Goal of the exercise:
Gather each line containing the string "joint" from these entries.

[Stored entries]
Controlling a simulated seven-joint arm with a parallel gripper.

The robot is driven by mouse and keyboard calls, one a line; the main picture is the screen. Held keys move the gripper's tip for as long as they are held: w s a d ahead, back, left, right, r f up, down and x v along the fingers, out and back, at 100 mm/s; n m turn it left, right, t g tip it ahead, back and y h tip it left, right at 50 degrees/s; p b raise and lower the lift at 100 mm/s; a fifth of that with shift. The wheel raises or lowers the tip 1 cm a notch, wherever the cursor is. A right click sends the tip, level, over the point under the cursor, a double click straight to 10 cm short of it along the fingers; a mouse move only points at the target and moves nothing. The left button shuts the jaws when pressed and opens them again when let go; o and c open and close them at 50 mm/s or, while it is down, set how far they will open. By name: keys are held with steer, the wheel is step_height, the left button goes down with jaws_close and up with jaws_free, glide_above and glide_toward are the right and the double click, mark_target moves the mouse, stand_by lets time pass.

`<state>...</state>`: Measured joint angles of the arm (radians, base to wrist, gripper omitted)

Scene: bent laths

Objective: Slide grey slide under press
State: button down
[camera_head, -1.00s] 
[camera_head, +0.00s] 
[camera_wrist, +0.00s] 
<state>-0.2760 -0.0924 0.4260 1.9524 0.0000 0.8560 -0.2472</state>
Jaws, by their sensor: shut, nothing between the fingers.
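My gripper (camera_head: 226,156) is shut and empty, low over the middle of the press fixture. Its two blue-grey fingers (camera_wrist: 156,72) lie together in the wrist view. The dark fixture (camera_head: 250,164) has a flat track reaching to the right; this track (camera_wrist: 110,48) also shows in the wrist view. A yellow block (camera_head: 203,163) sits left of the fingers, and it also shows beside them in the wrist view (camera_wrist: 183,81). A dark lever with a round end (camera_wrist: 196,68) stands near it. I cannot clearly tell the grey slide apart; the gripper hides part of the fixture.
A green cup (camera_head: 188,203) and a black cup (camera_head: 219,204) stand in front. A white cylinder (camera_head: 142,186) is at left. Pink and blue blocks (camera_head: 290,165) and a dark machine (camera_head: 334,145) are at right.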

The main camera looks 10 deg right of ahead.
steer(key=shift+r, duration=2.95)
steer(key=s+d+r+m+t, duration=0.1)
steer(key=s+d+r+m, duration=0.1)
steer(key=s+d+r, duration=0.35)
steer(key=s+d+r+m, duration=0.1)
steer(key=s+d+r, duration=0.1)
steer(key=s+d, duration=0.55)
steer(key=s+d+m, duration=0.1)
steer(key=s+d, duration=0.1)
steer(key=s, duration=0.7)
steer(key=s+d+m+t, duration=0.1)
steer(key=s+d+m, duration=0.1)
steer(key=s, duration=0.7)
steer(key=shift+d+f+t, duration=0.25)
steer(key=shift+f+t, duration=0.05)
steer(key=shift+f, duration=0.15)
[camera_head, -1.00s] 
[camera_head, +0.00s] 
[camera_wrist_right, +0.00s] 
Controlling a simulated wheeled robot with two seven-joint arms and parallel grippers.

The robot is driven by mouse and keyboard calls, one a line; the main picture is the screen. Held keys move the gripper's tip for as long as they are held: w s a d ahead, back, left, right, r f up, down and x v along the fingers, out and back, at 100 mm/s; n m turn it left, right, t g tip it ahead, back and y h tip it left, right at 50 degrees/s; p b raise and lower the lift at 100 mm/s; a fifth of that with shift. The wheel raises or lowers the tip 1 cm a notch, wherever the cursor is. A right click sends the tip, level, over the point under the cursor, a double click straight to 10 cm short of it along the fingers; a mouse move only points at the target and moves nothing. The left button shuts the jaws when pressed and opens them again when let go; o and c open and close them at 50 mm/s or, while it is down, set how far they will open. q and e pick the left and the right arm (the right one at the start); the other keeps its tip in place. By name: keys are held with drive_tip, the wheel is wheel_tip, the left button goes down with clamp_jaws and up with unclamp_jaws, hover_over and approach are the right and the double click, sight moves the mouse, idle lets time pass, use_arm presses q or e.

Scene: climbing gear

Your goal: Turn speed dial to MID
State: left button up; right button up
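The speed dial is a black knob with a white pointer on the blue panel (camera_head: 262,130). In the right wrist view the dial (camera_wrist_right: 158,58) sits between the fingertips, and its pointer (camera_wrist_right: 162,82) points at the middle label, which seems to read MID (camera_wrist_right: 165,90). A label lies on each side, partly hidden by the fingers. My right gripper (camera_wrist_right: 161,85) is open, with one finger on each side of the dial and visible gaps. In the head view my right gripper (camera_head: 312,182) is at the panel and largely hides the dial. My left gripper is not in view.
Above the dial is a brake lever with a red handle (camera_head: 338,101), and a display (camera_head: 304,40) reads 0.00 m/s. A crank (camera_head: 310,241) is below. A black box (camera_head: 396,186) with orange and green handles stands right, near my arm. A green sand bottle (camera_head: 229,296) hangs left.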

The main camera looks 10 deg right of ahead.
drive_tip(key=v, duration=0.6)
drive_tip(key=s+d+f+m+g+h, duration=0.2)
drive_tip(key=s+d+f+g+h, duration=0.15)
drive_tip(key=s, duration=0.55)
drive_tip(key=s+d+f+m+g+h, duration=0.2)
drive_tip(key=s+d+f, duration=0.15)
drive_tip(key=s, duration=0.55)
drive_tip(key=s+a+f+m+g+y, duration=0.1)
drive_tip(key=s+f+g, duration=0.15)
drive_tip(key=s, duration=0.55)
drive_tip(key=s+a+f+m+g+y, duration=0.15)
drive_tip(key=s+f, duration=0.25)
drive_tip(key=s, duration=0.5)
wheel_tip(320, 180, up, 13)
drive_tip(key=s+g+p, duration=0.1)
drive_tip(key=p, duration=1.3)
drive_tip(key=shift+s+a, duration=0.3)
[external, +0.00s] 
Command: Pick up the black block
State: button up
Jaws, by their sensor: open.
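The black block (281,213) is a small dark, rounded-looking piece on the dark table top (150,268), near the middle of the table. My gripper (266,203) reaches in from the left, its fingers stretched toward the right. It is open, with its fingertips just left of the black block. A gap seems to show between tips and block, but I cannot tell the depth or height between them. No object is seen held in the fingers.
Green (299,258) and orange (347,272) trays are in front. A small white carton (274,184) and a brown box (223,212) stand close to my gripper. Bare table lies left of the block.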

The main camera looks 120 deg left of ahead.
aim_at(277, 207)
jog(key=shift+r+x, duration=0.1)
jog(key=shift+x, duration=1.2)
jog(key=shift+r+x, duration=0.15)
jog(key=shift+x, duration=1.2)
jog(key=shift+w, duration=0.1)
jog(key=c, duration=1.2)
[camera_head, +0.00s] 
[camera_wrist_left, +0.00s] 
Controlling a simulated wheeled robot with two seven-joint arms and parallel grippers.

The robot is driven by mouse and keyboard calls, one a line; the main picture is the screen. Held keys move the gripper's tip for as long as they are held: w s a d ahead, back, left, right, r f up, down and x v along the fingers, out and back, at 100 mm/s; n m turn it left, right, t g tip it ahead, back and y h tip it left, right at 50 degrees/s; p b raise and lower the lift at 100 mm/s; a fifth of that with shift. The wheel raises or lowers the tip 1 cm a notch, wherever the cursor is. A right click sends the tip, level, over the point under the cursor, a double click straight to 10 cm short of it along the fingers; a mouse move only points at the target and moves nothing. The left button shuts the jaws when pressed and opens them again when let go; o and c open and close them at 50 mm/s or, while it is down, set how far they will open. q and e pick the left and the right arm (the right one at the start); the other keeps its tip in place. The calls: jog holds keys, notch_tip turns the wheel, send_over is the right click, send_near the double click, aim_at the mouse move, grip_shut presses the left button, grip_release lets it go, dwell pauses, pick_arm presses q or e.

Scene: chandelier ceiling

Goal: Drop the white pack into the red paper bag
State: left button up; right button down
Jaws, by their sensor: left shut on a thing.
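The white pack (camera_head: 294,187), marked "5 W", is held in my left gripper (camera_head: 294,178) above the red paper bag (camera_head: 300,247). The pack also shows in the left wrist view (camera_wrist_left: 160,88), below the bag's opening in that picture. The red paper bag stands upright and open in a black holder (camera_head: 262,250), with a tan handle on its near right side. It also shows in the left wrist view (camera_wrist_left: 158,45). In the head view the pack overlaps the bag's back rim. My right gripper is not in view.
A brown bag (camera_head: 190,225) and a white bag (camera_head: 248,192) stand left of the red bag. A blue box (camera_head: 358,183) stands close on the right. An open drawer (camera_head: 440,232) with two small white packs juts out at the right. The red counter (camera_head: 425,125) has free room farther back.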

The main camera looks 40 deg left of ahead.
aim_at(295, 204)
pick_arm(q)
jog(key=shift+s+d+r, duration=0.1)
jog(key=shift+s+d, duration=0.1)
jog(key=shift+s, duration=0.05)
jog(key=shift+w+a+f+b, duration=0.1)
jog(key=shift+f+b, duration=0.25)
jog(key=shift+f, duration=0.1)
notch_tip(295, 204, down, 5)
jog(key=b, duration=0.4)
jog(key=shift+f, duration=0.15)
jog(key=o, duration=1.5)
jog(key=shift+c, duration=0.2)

Task result:
Controlling a simulated seven-joint arm with a parallel gripper.
`<state>...</state>`: Measured joint angles of the arm (radians, base to wrist, gripper omitted)
Controlling a simulated wheeled robot with two seven-joint arms and parallel grippers.
Controlling a simulated wheeled robot with two seven-joint arms and parallel grippers.

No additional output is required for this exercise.